» **Work required**: Reproduce each line of the material exactly, minus any picture.

(Data listing)
----
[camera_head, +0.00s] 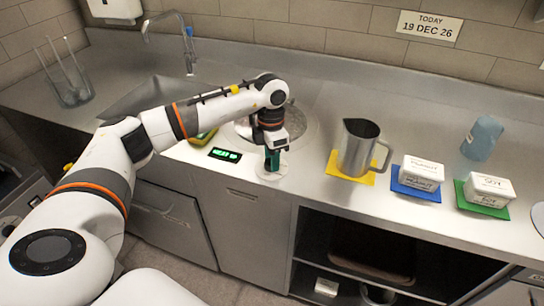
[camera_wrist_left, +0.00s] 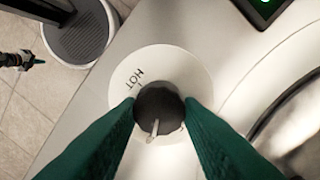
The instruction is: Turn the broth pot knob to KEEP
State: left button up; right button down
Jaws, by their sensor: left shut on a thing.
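The broth pot knob (camera_wrist_left: 158,108) is a dark round cap with a pale pointer, on a white round dial plate (camera_wrist_left: 190,72). The word HOT is printed on the plate, at the upper left of the knob; the pointer faces the bottom of the wrist view. My left gripper (camera_head: 272,160) is shut on the knob, one green finger on each side. In the head view the plate (camera_head: 270,175) shows under the gripper, at the counter's front edge. The round broth pot (camera_head: 305,128) behind is partly hidden by my arm. What looks like my right gripper (camera_wrist_left: 32,61) shows small in the wrist view.
A small display with green text (camera_head: 225,154) lies left of the knob; its text is too small to read. A metal pitcher (camera_head: 357,146) stands on a yellow mat to the right. White tubs (camera_head: 421,172) stand beyond it. A sink (camera_head: 155,98) is at the left.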

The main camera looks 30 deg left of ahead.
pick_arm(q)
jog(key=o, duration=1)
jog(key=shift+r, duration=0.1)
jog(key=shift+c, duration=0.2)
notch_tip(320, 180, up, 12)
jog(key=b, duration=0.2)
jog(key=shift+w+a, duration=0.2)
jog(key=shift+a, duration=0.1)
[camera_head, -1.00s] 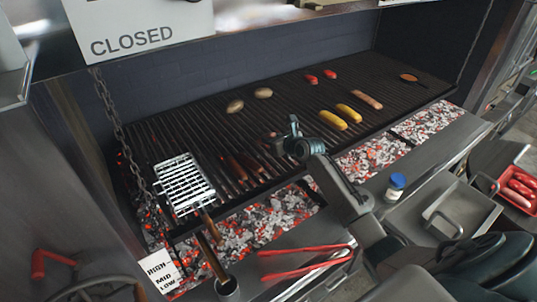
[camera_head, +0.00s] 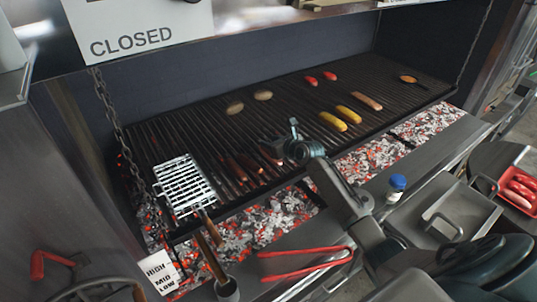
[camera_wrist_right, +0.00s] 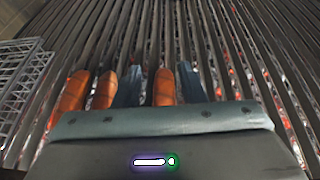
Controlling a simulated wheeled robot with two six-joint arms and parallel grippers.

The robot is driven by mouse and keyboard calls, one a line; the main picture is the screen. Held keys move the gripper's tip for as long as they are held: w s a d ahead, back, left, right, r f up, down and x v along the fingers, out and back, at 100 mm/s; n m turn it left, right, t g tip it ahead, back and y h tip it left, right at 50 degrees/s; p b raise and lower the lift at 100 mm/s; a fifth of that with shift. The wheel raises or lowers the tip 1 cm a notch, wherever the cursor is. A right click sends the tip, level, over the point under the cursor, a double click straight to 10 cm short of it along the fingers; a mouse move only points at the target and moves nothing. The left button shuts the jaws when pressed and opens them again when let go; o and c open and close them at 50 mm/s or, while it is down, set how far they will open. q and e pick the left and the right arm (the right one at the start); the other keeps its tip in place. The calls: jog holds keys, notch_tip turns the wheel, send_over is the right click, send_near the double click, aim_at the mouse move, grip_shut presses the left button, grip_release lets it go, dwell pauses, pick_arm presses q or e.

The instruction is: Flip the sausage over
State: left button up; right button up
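Several brown-orange sausages lie side by side on the grill grate: a left sausage (camera_head: 235,168), a middle sausage (camera_head: 251,163) and a right sausage (camera_head: 270,157). In the right wrist view the right sausage (camera_wrist_right: 164,88) lies between the two fingers of my right gripper (camera_wrist_right: 158,85), closer to the right finger. A gap shows between it and the left finger, so the gripper is open. The left sausage (camera_wrist_right: 72,92) and middle sausage (camera_wrist_right: 104,90) are outside the left finger. In the head view my right gripper (camera_head: 281,140) is low over the grate. My left gripper is not in view.
A wire grill basket (camera_head: 184,187) lies left of the sausages. Yellow corn (camera_head: 340,118), red items (camera_head: 321,78) and potatoes (camera_head: 249,101) lie farther back. Glowing coals (camera_head: 265,215) show along the front. Red tongs (camera_head: 305,264) and a blue-capped jar (camera_head: 396,187) are on the front ledge.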

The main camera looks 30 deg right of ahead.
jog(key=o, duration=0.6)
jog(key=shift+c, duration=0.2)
----
» **Answer for this exercise**:
[camera_head, +0.00s] 
[camera_wrist_left, +0.00s] 
The instruction is: Turn the broth pot knob to KEEP
State: left button up; right button down
Jaws, by their sensor: left shut on a thing.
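The broth pot knob (camera_wrist_left: 158,108) is a dark round cap with a pale pointer, on a white round dial plate (camera_wrist_left: 190,72). The word HOT is printed on the plate, at the upper left of the knob; the pointer faces the bottom of the wrist view. My left gripper (camera_head: 272,160) is shut on the knob, one green finger on each side. In the head view the plate (camera_head: 270,175) shows under the gripper, at the counter's front edge. The round broth pot (camera_head: 305,128) behind is partly hidden by my arm. What looks like my right gripper (camera_wrist_left: 32,61) shows small in the wrist view.
A small display with green text (camera_head: 225,154) lies left of the knob; its text is too small to read. A metal pitcher (camera_head: 357,146) stands on a yellow mat to the right. White tubs (camera_head: 421,172) stand beyond it. A sink (camera_head: 155,98) is at the left.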

The main camera looks 30 deg left of ahead.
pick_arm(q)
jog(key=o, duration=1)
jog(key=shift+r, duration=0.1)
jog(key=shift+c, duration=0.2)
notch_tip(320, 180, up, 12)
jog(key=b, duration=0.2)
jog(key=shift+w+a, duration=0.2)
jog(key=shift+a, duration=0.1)
[camera_head, -1.00s] 
[camera_head, +0.00s] 
[camera_wrist_right, +0.00s] 
Controlling a simulated wheeled robot with two six-joint arms and parallel grippers.

The robot is driven by mouse and keyboard calls, one a line; the main picture is the screen. Held keys move the gripper's tip for as long as they are held: w s a d ahead, back, left, right, r f up, down and x v along the fingers, out and back, at 100 mm/s; n m turn it left, right, t g tip it ahead, back and y h tip it left, right at 50 degrees/s; p b raise and lower the lift at 100 mm/s; a fifth of that with shift. The wheel raises or lowers the tip 1 cm a notch, wherever the cursor is. A right click sends the tip, level, over the point under the cursor, a double click straight to 10 cm short of it along the fingers; a mouse move only points at the target and moves nothing. The left button shuts the jaws when pressed and opens them again when let go; o and c open and close them at 50 mm/s or, while it is down, set how far they will open. q and e pick the left and the right arm (the right one at the start); the other keeps its tip in place. The calls: jog holds keys, notch_tip turns the wheel, send_over is the right click, send_near the double click, aim_at the mouse move, grip_shut presses the left button, grip_release lets it go, dwell pauses, pick_arm presses q or e.

The instruction is: Flip the sausage over
State: left button up; right button up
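Several brown-orange sausages lie side by side on the grill grate: a left sausage (camera_head: 235,168), a middle sausage (camera_head: 251,163) and a right sausage (camera_head: 270,157). In the right wrist view the right sausage (camera_wrist_right: 164,88) lies between the two fingers of my right gripper (camera_wrist_right: 158,85), closer to the right finger. A gap shows between it and the left finger, so the gripper is open. The left sausage (camera_wrist_right: 72,92) and middle sausage (camera_wrist_right: 104,90) are outside the left finger. In the head view my right gripper (camera_head: 281,140) is low over the grate. My left gripper is not in view.
A wire grill basket (camera_head: 184,187) lies left of the sausages. Yellow corn (camera_head: 340,118), red items (camera_head: 321,78) and potatoes (camera_head: 249,101) lie farther back. Glowing coals (camera_head: 265,215) show along the front. Red tongs (camera_head: 305,264) and a blue-capped jar (camera_head: 396,187) are on the front ledge.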

The main camera looks 30 deg right of ahead.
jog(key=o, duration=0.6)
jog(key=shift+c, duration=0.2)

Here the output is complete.